However, there are no hard rules for this testing, while you would think there would be. While Argo AI will test its cars in a $15 million self-driving car research center, the state of Florida is deciding to do it on the open road. The state’s governor, Ron DeSantis, signed new legislation that allows autonomous cars on the road with no human driver.

Various Ways to Test Autonomous Cars

Most likely the last line in the last paragraph scared you a little bit, the thought that autonomous cars are out on the road with no human drivers behind the wheel, or at least there’s a potential for them to be. You may be swearing off any driving in Florida during your summer vacation.

The new law states, “A fully autonomous vehicle may operate in this state regardless of whether a human operator is physically present in the vehicle.”

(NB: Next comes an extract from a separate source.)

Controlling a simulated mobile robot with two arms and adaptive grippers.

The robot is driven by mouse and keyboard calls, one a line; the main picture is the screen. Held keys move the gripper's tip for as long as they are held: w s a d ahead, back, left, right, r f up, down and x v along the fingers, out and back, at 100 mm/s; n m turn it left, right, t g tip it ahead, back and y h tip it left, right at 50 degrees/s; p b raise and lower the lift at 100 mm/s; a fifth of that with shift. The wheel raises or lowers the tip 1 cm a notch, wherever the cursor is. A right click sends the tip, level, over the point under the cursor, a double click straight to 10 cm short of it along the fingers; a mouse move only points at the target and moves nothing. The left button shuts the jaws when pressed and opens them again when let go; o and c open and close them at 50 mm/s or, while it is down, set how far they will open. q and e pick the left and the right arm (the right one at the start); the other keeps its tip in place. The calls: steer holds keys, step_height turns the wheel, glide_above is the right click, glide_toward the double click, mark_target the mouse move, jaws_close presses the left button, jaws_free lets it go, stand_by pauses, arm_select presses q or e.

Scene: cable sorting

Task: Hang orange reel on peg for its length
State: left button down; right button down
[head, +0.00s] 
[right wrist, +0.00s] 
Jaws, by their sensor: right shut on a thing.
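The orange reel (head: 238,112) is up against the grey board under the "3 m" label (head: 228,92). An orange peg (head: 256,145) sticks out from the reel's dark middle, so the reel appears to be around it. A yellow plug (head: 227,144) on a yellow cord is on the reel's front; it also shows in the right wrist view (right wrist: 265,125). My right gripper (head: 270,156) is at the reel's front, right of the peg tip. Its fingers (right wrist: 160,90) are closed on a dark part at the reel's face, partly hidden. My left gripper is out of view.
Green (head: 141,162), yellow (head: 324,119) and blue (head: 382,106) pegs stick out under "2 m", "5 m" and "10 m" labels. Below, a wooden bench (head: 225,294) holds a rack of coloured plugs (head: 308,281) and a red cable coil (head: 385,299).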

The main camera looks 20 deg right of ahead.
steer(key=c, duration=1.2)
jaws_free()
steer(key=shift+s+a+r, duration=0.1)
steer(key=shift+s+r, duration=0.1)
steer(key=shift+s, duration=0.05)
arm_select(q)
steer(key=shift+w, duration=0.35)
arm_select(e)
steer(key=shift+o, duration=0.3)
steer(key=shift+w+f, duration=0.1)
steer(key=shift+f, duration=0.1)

Not only does it make that bold statement, but the new law also amends previous traffic rules to better accommodate a future with self-driving cars. This includes a rule that gives an exemption to AVs from existing traffic laws that ban the use of a phone or watching TV while a vehicle is in motion.

Michigan and Texas allow “people-free vehicles” on the states’ roads, but Florida prohibits local regulations to differ from the state law. That means these rules apply wherever you go in the Sunshine State.

“They’re going to be treated like another car,” said law professor Dorothy Glancy, who specializes in transportation law at Santa Clara University. She feels it’s as if the state of Florida is telling everyone, “Bring your AVs to our state. We will not hassle you.”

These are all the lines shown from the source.